Borç verilen USD’nin TL’ye karşı değer kaybettiği durumda” kambiyo” karı elde edilirken aynı miktarda “türev zararı” ortaya çıkar. Ancak asıl yüklü zarar bundan değil, bahsettiğimiz %22 faiz farkından ortaya çıkar. Bu da aslen bir “zarar” değil “faiz gideri” dir.
SWAP BÜYÜKLÜĞÜ
6 ay içinde elde edilen 7,5 Milyar zarar veya daha doğrusu “faiz gideri” tersten gidersek nasıl bir swap büyüklüğüne denk gelir? 6 ayda 7,5 Milyarlık bir faiz gideri yaklaşık 68 Milyar TL veya 11 Milyar USD eşdeğeri bir swap büyüklüğüne denk gelmekte.
Tesadüfe bakın ki,3 bankanın 6 ayda arttırdığı TL kredi miktarı da nerdeyse 60 Milyar TL.
TL mevduatların artmayıp, YP mevduatın arttığı bu dönem de bu kadar ilave swap yapmış olmaları zaten beklenir.
Sonuç olarak “Türev zararı” kalemini spekülatif bir işlemin sonucu olarak değerlendirmek yanlış.
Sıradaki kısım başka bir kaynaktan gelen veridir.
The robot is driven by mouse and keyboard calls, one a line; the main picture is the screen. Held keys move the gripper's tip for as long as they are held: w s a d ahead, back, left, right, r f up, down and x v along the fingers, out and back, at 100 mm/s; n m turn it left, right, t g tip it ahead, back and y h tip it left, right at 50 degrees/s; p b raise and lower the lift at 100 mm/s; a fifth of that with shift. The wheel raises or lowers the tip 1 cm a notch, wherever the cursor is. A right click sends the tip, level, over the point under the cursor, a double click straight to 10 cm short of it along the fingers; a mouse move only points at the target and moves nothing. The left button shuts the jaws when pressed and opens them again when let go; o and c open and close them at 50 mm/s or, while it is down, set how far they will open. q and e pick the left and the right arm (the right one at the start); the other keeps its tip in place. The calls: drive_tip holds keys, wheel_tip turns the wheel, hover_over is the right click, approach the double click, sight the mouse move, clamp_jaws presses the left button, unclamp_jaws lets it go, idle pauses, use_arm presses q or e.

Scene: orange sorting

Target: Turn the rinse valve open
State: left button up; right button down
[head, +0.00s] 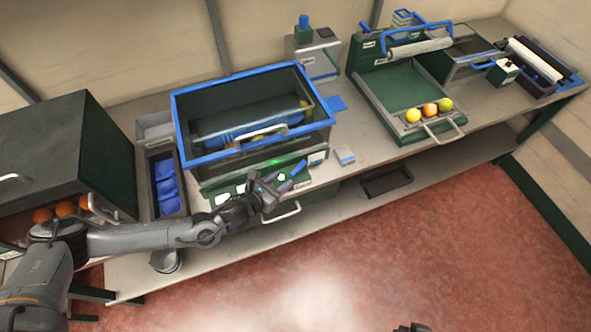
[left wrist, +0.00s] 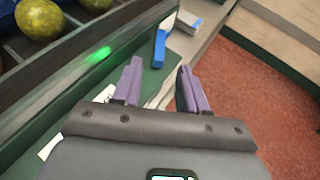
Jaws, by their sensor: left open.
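The rinse valve appears to be the small blue lever (head: 298,168) on the green front panel of the blue-rimmed wash tank (head: 183,133). In the left wrist view the blue lever (left wrist: 160,48) lies just beyond the fingertips, roughly in line with the gap between them. My left gripper (head: 283,184) is at the tank's front panel, close below and left of the lever. Its purple fingers (left wrist: 159,82) are apart with nothing between them. Contact with the lever is not visible. A dark piece at the bottom edge of the head view may be my right gripper.
A green light glows on the panel. A metal handle (head: 284,212) is below my left gripper. A small blue-and-white block (head: 345,155) lies on the bench to the right. A tray with three fruits (head: 430,110) stands further right. The red floor in front is clear.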

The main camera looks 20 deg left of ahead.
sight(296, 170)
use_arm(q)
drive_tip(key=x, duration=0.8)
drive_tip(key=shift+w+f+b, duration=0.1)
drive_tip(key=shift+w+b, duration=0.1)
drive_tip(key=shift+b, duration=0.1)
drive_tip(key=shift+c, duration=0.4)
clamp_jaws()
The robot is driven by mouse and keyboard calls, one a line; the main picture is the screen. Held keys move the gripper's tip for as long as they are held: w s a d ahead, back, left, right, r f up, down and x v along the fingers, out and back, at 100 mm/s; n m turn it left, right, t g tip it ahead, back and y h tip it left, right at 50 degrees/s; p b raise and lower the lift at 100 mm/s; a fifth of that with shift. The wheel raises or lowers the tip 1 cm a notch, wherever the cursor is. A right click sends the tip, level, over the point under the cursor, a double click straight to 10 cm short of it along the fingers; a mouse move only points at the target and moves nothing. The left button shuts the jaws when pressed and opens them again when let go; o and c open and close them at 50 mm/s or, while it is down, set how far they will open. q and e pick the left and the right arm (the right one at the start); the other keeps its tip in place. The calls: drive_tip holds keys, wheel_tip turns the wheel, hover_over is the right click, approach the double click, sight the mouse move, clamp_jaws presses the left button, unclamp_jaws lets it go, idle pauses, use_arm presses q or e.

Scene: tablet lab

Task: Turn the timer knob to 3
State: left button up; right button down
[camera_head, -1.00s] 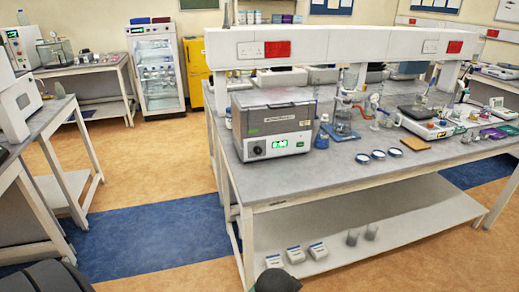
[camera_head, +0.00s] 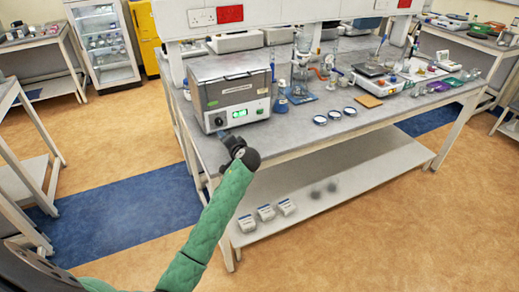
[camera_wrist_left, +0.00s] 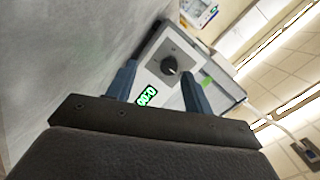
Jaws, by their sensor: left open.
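The timer knob (camera_wrist_left: 169,64) is a black round dial on the light front panel of a grey box-shaped machine (camera_head: 230,90). In the head view the knob (camera_head: 219,121) sits at the panel's left end, left of a green lit display (camera_head: 240,113). The display (camera_wrist_left: 148,95) also shows in the left wrist view. My left gripper (camera_wrist_left: 158,75) is open and empty, its two blue-grey fingers either side of the knob in that view, apparently short of it. In the head view my left gripper (camera_head: 229,138) is small, just below and right of the knob. My right gripper is not in view.
The machine stands near the left front corner of the grey bench (camera_head: 285,137). Small white boxes (camera_head: 266,213) sit on the lower shelf.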

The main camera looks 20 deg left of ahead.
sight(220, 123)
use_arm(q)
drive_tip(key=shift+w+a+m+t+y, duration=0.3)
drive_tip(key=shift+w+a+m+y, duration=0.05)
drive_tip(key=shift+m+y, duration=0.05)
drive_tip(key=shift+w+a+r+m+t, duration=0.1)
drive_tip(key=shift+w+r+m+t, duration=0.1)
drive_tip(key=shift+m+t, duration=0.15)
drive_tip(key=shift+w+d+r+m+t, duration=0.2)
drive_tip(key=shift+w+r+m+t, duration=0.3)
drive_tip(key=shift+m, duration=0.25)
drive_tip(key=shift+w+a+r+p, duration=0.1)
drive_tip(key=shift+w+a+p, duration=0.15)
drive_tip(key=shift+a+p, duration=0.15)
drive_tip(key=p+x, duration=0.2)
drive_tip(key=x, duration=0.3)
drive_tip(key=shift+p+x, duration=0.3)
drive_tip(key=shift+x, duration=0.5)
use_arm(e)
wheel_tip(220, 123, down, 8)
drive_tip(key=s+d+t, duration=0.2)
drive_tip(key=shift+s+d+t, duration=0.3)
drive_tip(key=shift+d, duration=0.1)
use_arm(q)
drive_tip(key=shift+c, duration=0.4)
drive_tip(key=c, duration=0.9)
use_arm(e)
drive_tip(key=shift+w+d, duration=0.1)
Ancak bankaların Net Faiz gelirlerine de bakarken de “Swap sonrası Net Faiz geliri” olarak incelemek çok daha doğru. Böyle bakınca Türk Bankacılık Sektöründe bir piyasa spekülasyonu yapılmadığı ancak geçtiğimiz yıla göre Net Faiz Gelirlerinde faizlerdeki yükseliş nedeniyle önemli erozyon olduğu görülebilir.
Faizler yükseldikçe bundan bankalar da zarar görmekte.
Keşke ekonomiye olan güvenin geri gelmesiyle hem mevduatlar hem krediler Türk Lirası ağırlıklı olsa da bu hesaplar yapılmak zorunda kalınmasa.